Московский процесс (Часть 1) - Владимир Буковский
Шрифт:
Интервал:
Закладка:
Может ли все это произойти в СССР? К сожалению, может, но вряд ли скоро. Пока что существующая там власть все еще достаточно крепка, чтобы отказаться от любых реформ. Даже куцые косыгинские реформы не прошли в том виде, как первоначально предлагались. И в этом есть своя логика. Власти понимают, что нынешний неповоротливый бюрократический аппарат не сможет справиться с напором стихии, вызванной значительными реформами. Нет уже тех лихих мальчиков с маузерами, умевших играть со стихией. Сегодняшний коммунистический режим в СССР, пожалуй, самый консервативный в мире. Даже Хрущев оказался слишком революционным. Никаких же значительных общественных сил, независимых от власти и способных заставить власть пойти на реформы, у нас пока что не сформировалось.

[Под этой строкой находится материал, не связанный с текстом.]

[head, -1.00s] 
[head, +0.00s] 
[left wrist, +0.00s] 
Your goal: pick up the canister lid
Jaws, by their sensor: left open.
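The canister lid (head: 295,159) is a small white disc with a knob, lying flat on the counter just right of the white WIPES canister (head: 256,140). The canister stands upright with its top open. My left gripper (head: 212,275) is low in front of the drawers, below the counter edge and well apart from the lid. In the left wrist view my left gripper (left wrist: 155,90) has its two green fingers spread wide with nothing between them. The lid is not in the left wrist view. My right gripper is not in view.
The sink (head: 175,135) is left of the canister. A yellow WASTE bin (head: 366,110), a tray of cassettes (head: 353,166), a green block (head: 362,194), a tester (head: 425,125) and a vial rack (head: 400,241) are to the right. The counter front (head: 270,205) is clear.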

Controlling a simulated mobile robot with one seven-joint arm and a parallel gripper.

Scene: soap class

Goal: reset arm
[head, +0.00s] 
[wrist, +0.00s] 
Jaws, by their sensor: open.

Период их формирования может быть сколь угодно долгим, в зависимости от поведения правительства, международной ситуации и проч. и проч. При нынешнем положении экономические трудности не заставят власть провести значительные реформы. Таким образом, как это ни печально, но скорых улучшений ждать нельзя, не говоря уж о радикальных переменах. Можно ожидать лишь медленного роста независимых общественных сил на фоне общего застоя и разложения. Пока что проявились лишь контуры этих растущих общественных сил: национальные движения, религиозные движения, гражданско-правовое (интеллигентское по преимуществу) движение и зачатки рабочего движения».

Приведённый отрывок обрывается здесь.